Napoléon (1927) d’Abel Gance

Ou plutôt devrait-on dire, Napoléon « vu par » Abel Gance car c’est ainsi que le film est introduit dans le carton du générique, lors des premières secondes de ce film qui dure … humm… cinq heures et demie ! Et que je suis allé voir au cinéma, la séance commençant à quatre heures de l’après-midi pour se finir à vingt-deux heures trente, après donc trois cent trente minutes de film et trois entractes.

Le titre du film est trompeur. Il s’appelle Napoléon mais il aurait vraiment dû s’appeler Bonaparte. Le film est découpé en trois parties – enfin, c’est le découpage de la version que j’ai vue qui aurait pu être découpé différemment -. Dans la partie un, nous avons Napoléon enfant à l’académie militaire de Brienne plus les aventures en Corse en 1793, la partie deux représente le siège de Toulon (Novembre 1793) et la partie trois couvre la terreur, le 9 Thermidor, le 13 vendémiaire, les amours avec Joséphine de Beauharnais ainsi que le tout début de la campagne d’Italie. Le film se termine après la bataille de Montenotte le 11 avril 1796, c’est à dire au tout début de l’épopée napoléonienne.

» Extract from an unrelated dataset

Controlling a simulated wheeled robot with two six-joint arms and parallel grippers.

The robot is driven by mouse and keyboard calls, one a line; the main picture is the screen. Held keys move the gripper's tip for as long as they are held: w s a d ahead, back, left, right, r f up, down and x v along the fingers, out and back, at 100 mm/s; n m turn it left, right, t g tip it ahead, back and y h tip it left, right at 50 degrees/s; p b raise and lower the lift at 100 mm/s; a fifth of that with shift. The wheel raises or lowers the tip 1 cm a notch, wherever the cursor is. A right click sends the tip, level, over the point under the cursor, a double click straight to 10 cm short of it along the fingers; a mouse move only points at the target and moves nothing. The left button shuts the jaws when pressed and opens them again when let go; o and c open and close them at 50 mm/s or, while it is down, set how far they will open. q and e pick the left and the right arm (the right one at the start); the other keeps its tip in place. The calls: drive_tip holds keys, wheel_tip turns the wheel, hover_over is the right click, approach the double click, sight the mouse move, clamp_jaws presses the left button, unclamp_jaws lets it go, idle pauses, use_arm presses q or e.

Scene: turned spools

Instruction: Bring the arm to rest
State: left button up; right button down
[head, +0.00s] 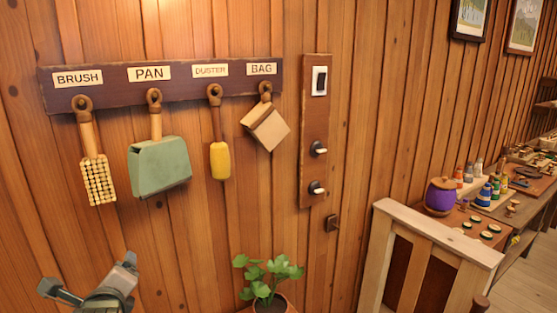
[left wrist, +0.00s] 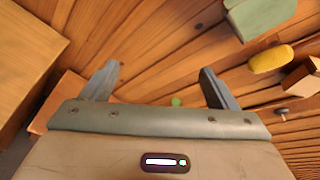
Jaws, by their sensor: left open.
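My left gripper (head: 90,276) is at the lower left of the head view, below the hanging tools and apart from them. Its two fingers are spread with nothing between them, as the left wrist view (left wrist: 160,70) also shows. Most of my left arm is out of the picture. My right gripper is in neither view.
A labelled rack (head: 200,86) holds a brush (head: 97,178), a green pan (head: 160,166), a yellow duster (head: 220,160) and a bag (head: 266,128). A switch board (head: 317,120) is to its right. A potted plant (head: 268,277) stands below.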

Ce film est au cinéma français ce que Naissance d’une nation de DW Griffith sera au cinéma américain. Un jalon de l’histoire, un film précurseur, innovant, le premier chef d’oeuvre peut-être que ce cinéma a généré, au moins par son ampleur ou son ambition. Griffith a voulu montrer toute l’histoire de son jeune pays, Gance a simplement voulu filmer la destinée du plus grand des grands hommes de son vieux pays mais la démesure de l’ambition est la même. Le film de Griffith a d’ailleurs influencé Gance qui l’avait vu peu avant de repenser sérieusement son projet en 1921.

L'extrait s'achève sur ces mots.